##### RAW DATA
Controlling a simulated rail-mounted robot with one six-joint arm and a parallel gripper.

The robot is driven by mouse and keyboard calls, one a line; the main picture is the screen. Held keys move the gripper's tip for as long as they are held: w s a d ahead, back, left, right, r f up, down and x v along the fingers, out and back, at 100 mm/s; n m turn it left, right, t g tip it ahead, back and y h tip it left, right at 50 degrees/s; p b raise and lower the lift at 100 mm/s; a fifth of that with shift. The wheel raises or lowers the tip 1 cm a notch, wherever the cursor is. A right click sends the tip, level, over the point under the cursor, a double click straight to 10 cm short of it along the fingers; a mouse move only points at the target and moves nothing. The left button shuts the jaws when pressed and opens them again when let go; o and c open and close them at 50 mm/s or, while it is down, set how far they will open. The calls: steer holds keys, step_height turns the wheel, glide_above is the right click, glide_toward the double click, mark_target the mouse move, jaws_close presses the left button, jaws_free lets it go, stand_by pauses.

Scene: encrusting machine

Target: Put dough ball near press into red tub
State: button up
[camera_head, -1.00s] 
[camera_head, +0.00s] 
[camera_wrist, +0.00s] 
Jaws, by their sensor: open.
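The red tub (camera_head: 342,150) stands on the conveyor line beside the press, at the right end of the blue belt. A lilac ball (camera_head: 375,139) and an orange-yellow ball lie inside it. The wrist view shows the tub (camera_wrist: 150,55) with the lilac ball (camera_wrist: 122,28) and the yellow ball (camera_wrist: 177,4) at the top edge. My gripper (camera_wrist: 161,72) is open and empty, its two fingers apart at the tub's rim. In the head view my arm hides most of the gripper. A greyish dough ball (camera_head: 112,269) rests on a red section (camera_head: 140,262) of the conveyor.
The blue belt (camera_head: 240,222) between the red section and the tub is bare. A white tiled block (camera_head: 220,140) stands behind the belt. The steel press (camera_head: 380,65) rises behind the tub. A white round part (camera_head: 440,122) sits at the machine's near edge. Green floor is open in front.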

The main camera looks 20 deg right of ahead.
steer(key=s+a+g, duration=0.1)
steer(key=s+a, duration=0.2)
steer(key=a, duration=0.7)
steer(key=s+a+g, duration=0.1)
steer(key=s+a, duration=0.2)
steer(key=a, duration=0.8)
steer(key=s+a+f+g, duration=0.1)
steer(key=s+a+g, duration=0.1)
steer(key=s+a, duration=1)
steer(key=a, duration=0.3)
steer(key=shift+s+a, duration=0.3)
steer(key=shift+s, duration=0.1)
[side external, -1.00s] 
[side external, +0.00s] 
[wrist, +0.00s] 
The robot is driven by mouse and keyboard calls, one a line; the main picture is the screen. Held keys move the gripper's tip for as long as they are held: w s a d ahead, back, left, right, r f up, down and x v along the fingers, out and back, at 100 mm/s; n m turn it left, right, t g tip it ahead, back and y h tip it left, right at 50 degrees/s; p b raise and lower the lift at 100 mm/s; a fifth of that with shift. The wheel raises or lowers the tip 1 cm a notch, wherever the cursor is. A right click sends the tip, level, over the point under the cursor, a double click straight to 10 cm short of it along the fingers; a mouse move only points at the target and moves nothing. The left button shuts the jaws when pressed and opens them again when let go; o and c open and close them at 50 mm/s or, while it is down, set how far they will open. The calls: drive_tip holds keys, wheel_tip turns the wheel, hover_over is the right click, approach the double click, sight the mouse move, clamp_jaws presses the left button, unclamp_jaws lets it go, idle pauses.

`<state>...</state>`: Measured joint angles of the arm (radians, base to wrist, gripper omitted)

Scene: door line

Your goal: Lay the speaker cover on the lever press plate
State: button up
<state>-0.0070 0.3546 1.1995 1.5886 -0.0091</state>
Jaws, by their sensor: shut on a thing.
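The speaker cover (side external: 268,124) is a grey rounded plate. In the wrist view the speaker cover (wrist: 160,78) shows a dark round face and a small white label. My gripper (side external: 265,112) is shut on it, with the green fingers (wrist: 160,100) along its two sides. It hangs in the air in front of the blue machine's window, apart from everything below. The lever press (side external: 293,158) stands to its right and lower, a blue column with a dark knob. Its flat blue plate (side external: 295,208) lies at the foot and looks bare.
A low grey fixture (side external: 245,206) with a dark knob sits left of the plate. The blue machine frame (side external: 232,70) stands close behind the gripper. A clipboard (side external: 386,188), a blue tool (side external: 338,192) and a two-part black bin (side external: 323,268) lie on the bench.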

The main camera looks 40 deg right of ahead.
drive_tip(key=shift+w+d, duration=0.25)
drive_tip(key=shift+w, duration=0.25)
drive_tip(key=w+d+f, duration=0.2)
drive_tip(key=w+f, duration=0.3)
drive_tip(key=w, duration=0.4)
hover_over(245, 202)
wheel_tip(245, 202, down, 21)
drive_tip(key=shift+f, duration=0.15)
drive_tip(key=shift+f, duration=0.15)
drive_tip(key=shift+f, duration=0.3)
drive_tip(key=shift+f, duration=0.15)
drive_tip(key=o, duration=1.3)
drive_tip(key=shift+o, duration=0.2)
##########
DO THIS -> Please reproduce each record precisely as written.

TASK ANSWER ->
Controlling a simulated rail-mounted robot with one six-joint arm and a parallel gripper.

The robot is driven by mouse and keyboard calls, one a line; the main picture is the screen. Held keys move the gripper's tip for as long as they are held: w s a d ahead, back, left, right, r f up, down and x v along the fingers, out and back, at 100 mm/s; n m turn it left, right, t g tip it ahead, back and y h tip it left, right at 50 degrees/s; p b raise and lower the lift at 100 mm/s; a fifth of that with shift. The wheel raises or lowers the tip 1 cm a notch, wherever the cursor is. A right click sends the tip, level, over the point under the cursor, a double click straight to 10 cm short of it along the fingers; a mouse move only points at the target and moves nothing. The left button shuts the jaws when pressed and opens them again when let go; o and c open and close them at 50 mm/s or, while it is down, set how far they will open. The calls: steer holds keys, step_height turns the wheel, glide_above is the right click, glide_toward the double click, mark_target the mouse move, jaws_close presses the left button, jaws_free lets it go, stand_by pauses.

Scene: encrusting machine

Target: Put dough ball near press into red tub
State: button up
[camera_head, -1.00s] 
[camera_head, +0.00s] 
[camera_wrist, +0.00s] 
Jaws, by their sensor: open.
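The red tub (camera_head: 342,150) stands on the conveyor line beside the press, at the right end of the blue belt. A lilac ball (camera_head: 375,139) and an orange-yellow ball lie inside it. The wrist view shows the tub (camera_wrist: 150,55) with the lilac ball (camera_wrist: 122,28) and the yellow ball (camera_wrist: 177,4) at the top edge. My gripper (camera_wrist: 161,72) is open and empty, its two fingers apart at the tub's rim. In the head view my arm hides most of the gripper. A greyish dough ball (camera_head: 112,269) rests on a red section (camera_head: 140,262) of the conveyor.
The blue belt (camera_head: 240,222) between the red section and the tub is bare. A white tiled block (camera_head: 220,140) stands behind the belt. The steel press (camera_head: 380,65) rises behind the tub. A white round part (camera_head: 440,122) sits at the machine's near edge. Green floor is open in front.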

The main camera looks 20 deg right of ahead.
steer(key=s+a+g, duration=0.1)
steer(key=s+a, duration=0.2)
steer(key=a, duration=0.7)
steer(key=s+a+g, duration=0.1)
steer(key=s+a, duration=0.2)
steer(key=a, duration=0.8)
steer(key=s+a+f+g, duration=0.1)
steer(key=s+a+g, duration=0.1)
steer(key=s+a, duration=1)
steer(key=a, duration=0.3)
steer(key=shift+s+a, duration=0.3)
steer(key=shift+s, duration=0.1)
[side external, -1.00s] 
[side external, +0.00s] 
[wrist, +0.00s] 
The robot is driven by mouse and keyboard calls, one a line; the main picture is the screen. Held keys move the gripper's tip for as long as they are held: w s a d ahead, back, left, right, r f up, down and x v along the fingers, out and back, at 100 mm/s; n m turn it left, right, t g tip it ahead, back and y h tip it left, right at 50 degrees/s; p b raise and lower the lift at 100 mm/s; a fifth of that with shift. The wheel raises or lowers the tip 1 cm a notch, wherever the cursor is. A right click sends the tip, level, over the point under the cursor, a double click straight to 10 cm short of it along the fingers; a mouse move only points at the target and moves nothing. The left button shuts the jaws when pressed and opens them again when let go; o and c open and close them at 50 mm/s or, while it is down, set how far they will open. The calls: drive_tip holds keys, wheel_tip turns the wheel, hover_over is the right click, approach the double click, sight the mouse move, clamp_jaws presses the left button, unclamp_jaws lets it go, idle pauses.

`<state>...</state>`: Measured joint angles of the arm (radians, base to wrist, gripper omitted)

Scene: door line

Your goal: Lay the speaker cover on the lever press plate
State: button up
<state>-0.0070 0.3546 1.1995 1.5886 -0.0091</state>
Jaws, by their sensor: shut on a thing.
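The speaker cover (side external: 268,124) is a grey rounded plate. In the wrist view the speaker cover (wrist: 160,78) shows a dark round face and a small white label. My gripper (side external: 265,112) is shut on it, with the green fingers (wrist: 160,100) along its two sides. It hangs in the air in front of the blue machine's window, apart from everything below. The lever press (side external: 293,158) stands to its right and lower, a blue column with a dark knob. Its flat blue plate (side external: 295,208) lies at the foot and looks bare.
A low grey fixture (side external: 245,206) with a dark knob sits left of the plate. The blue machine frame (side external: 232,70) stands close behind the gripper. A clipboard (side external: 386,188), a blue tool (side external: 338,192) and a two-part black bin (side external: 323,268) lie on the bench.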

The main camera looks 40 deg right of ahead.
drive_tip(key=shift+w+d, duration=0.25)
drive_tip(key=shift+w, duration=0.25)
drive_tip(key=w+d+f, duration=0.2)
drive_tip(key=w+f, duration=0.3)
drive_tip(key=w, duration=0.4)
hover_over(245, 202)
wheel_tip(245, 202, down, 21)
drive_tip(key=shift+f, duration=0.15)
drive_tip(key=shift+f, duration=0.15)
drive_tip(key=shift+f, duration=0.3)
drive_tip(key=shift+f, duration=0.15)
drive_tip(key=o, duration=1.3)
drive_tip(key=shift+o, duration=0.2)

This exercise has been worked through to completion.